**Exercise brief**: From the entries below, copy every line where the string "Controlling" appears.

**Records of robot episodes**:
********************
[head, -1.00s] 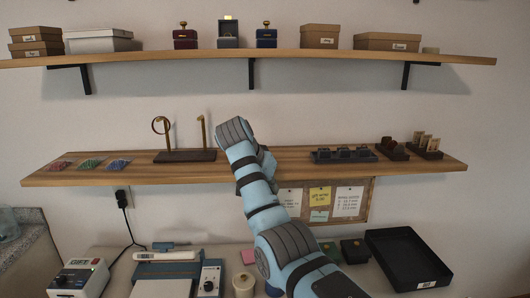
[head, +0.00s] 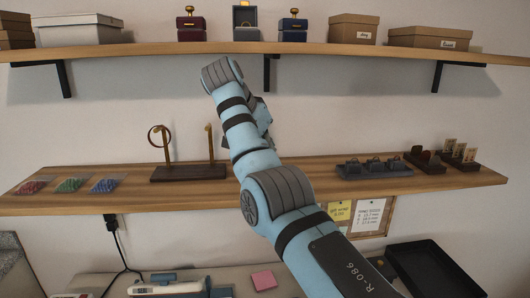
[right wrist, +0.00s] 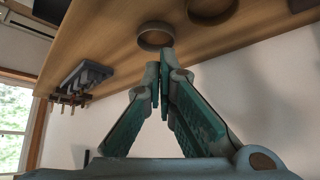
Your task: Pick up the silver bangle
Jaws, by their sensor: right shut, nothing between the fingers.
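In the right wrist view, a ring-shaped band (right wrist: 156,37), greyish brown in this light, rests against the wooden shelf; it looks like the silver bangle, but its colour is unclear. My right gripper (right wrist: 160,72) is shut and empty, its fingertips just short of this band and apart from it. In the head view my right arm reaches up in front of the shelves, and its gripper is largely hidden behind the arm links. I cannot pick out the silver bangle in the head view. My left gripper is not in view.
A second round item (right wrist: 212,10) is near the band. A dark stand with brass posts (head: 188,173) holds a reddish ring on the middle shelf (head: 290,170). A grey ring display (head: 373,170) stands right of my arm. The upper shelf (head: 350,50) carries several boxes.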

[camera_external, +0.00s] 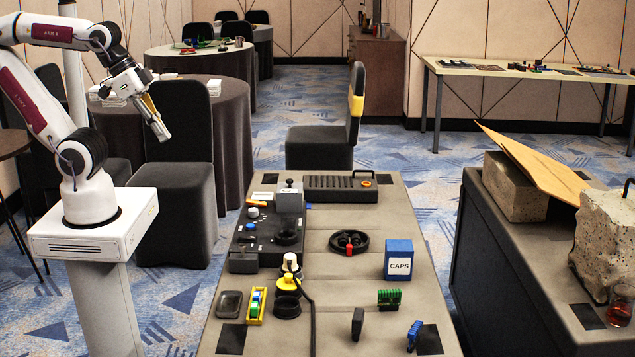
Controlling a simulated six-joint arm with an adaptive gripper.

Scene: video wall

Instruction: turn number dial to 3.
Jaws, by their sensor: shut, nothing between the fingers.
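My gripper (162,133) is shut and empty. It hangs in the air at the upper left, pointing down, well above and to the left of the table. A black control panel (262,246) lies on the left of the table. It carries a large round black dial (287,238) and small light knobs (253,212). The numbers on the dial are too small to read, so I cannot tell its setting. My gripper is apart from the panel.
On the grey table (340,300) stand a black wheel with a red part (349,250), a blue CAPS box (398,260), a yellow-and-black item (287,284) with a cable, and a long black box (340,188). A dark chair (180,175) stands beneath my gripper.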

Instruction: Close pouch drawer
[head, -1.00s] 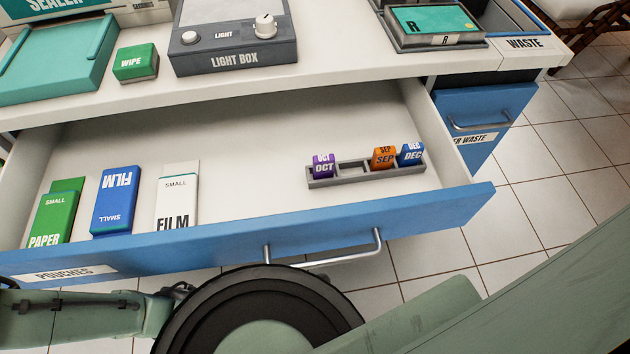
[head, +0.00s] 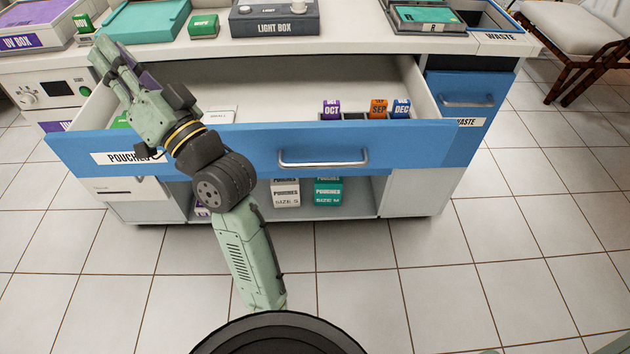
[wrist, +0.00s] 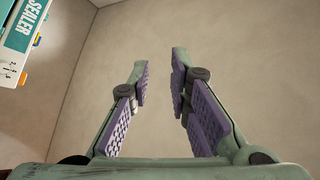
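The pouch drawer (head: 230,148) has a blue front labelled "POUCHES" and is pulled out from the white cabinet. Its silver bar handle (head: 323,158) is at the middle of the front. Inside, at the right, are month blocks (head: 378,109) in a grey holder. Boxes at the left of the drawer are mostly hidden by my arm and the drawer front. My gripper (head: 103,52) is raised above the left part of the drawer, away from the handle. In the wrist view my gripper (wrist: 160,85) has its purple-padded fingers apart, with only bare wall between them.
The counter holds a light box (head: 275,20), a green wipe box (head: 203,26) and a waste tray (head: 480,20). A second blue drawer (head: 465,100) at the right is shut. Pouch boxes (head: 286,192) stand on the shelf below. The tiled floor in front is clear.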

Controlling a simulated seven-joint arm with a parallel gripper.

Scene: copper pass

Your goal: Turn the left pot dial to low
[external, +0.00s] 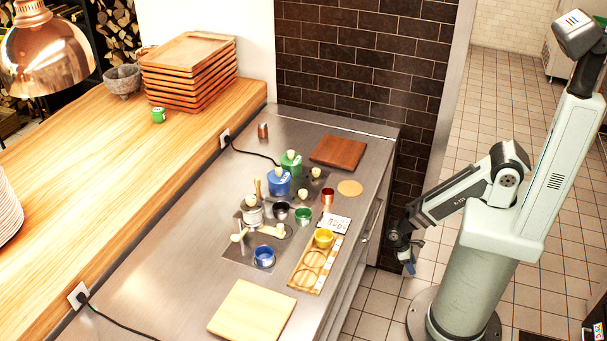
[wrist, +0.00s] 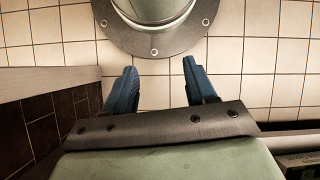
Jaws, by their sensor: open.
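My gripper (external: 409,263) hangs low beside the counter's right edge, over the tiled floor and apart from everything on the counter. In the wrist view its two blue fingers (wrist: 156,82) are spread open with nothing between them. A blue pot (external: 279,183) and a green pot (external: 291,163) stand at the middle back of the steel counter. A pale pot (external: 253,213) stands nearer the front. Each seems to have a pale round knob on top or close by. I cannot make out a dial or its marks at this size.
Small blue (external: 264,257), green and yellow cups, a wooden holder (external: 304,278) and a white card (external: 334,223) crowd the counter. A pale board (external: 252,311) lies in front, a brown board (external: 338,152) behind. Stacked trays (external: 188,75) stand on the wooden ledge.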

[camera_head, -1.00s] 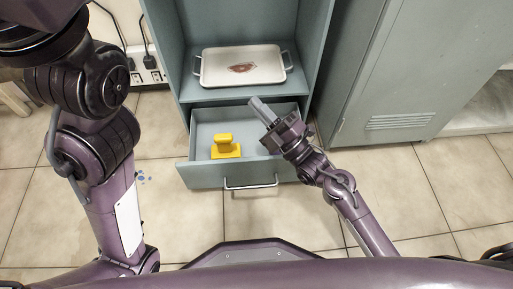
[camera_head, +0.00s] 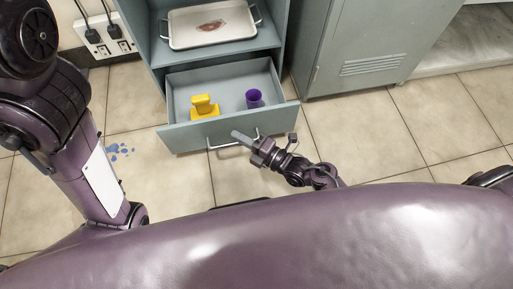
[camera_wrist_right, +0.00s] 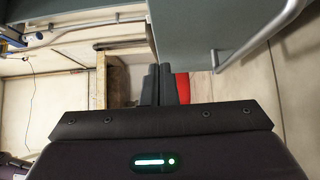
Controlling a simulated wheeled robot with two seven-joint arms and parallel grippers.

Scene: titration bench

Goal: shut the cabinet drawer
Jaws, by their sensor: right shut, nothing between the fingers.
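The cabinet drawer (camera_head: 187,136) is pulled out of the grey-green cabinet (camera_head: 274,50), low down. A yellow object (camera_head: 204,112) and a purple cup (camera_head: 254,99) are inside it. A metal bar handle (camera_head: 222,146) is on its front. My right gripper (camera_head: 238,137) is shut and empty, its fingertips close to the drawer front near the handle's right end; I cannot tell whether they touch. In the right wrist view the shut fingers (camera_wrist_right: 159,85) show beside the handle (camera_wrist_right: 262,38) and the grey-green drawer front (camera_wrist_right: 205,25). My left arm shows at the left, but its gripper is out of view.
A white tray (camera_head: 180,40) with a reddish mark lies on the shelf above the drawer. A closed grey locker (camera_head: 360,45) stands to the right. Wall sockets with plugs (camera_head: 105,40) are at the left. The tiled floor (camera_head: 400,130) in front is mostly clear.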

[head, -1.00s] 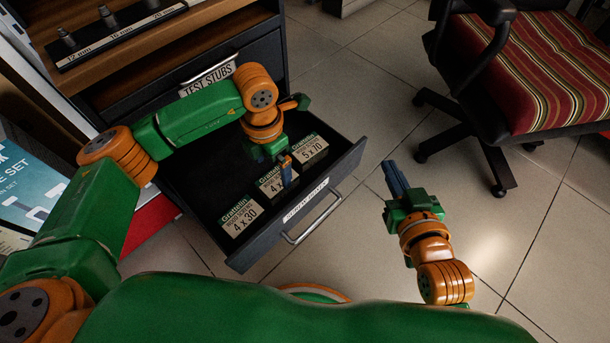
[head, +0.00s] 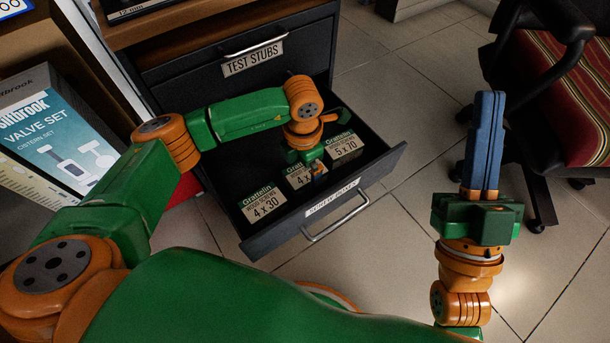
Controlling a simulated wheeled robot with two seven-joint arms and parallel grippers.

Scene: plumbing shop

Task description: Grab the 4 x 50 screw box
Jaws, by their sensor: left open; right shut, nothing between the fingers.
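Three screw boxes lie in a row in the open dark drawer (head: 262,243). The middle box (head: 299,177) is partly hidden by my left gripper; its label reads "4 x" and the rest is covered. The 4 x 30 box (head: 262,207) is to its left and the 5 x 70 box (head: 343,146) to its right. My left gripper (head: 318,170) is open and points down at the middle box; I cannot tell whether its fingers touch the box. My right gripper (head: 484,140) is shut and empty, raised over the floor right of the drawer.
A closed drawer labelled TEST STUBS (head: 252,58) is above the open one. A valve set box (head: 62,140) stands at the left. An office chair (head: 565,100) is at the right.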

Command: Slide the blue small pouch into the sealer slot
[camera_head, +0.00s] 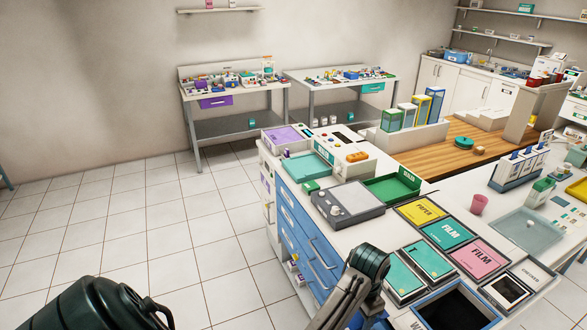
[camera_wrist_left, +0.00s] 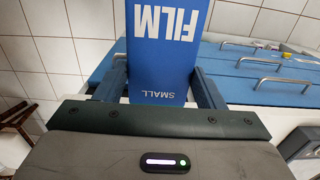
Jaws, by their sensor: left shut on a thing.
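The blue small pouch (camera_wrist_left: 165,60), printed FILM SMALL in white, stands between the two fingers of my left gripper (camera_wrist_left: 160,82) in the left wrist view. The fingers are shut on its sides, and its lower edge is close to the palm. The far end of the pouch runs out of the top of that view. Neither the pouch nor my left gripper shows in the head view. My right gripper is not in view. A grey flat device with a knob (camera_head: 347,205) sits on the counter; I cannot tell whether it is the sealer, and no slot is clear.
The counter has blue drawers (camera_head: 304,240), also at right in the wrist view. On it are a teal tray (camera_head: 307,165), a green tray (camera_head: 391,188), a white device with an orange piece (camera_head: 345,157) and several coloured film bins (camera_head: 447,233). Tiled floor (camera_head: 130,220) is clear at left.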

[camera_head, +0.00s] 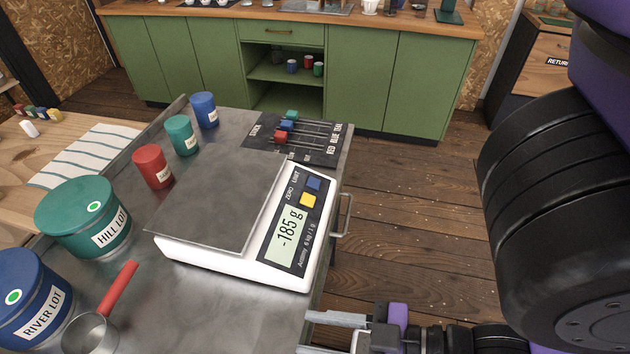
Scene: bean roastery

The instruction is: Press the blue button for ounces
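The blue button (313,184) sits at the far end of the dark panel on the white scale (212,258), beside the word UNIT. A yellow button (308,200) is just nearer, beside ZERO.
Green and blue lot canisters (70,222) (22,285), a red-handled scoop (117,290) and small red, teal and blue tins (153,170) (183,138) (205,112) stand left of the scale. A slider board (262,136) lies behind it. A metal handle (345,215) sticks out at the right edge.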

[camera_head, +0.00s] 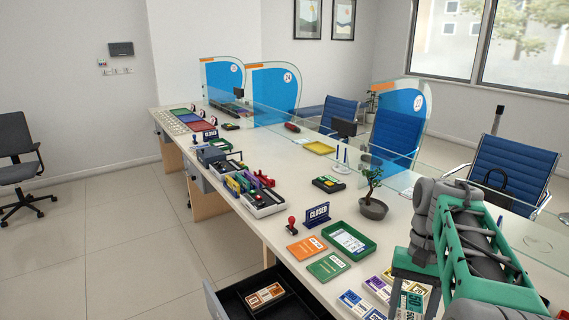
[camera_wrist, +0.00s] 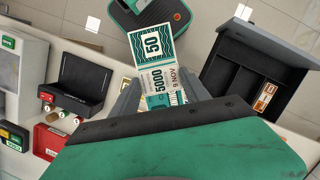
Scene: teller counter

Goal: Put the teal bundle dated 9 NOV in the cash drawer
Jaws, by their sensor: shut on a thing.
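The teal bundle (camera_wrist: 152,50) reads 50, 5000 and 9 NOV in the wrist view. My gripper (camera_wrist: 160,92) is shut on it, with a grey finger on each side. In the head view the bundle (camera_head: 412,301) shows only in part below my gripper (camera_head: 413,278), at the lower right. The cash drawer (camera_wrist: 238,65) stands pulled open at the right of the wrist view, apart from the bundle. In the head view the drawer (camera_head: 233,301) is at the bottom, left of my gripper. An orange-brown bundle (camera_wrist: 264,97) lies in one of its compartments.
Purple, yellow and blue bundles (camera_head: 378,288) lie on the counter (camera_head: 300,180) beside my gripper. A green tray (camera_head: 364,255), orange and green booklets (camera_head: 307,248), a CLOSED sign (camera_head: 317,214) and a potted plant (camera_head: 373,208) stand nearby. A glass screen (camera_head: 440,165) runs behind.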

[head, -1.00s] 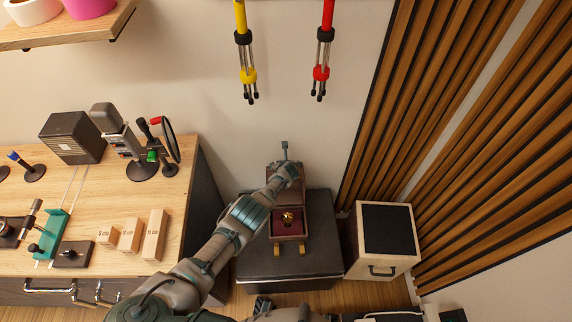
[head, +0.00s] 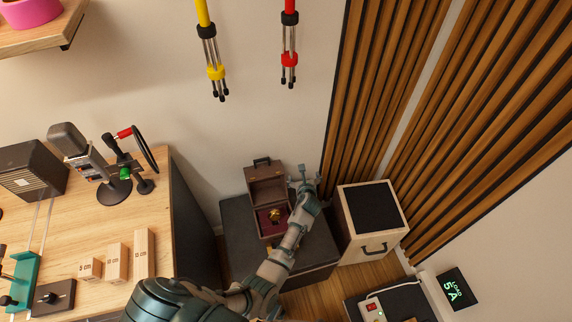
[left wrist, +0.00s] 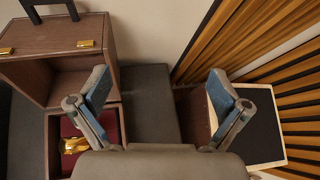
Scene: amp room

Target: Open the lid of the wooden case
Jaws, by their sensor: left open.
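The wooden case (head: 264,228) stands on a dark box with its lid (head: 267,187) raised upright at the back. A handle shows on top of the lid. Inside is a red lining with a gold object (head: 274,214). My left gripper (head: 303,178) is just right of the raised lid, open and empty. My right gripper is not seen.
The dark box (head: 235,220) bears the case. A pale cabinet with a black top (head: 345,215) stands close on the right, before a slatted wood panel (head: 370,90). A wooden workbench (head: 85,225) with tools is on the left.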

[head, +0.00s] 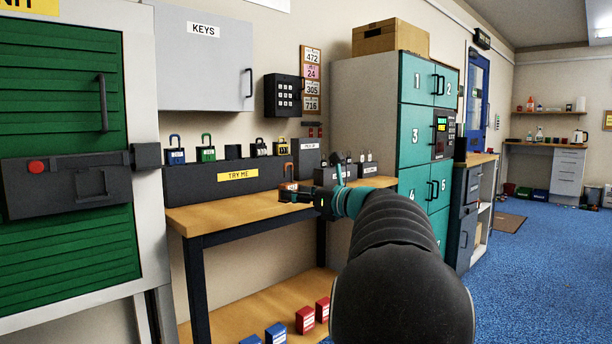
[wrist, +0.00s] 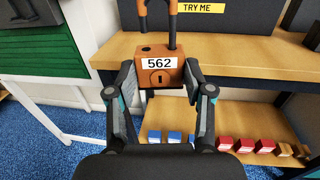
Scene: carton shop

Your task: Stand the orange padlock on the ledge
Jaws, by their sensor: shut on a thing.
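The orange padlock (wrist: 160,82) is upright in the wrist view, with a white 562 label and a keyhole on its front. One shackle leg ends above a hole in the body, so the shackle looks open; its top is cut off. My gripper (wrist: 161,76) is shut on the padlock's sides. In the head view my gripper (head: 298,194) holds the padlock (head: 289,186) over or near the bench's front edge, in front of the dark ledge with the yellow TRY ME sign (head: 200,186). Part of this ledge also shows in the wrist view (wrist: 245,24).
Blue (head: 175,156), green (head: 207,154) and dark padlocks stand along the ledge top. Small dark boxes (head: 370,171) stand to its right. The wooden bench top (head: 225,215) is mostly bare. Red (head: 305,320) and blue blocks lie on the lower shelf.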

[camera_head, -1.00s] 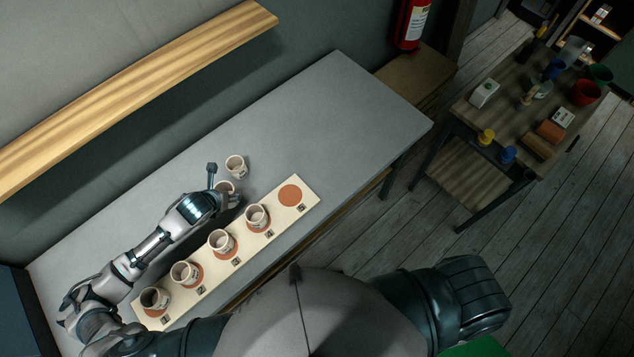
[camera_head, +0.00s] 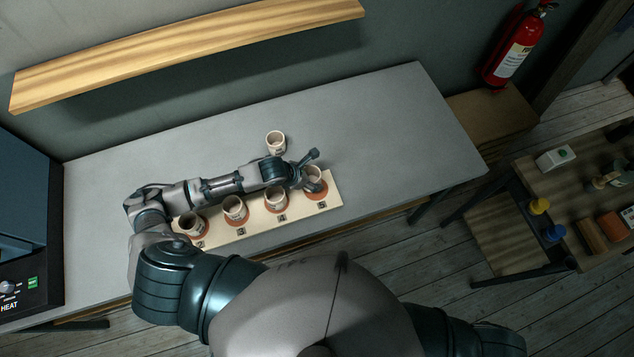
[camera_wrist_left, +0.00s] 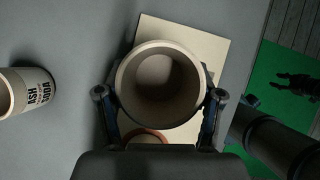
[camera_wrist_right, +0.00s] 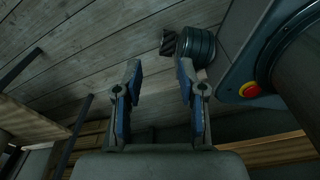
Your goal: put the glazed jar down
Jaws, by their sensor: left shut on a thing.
********************
**Written answer**:
Controlling a simulated six-joint arm with an adaptive gripper.
Controlling a simulated seven-joint arm with a parallel gripper.
Controlling a simulated wheeled robot with two seven-joint arms and parallel grippers.
Controlling a simulated wheeled robot with two seven-joint arms and parallel grippers.

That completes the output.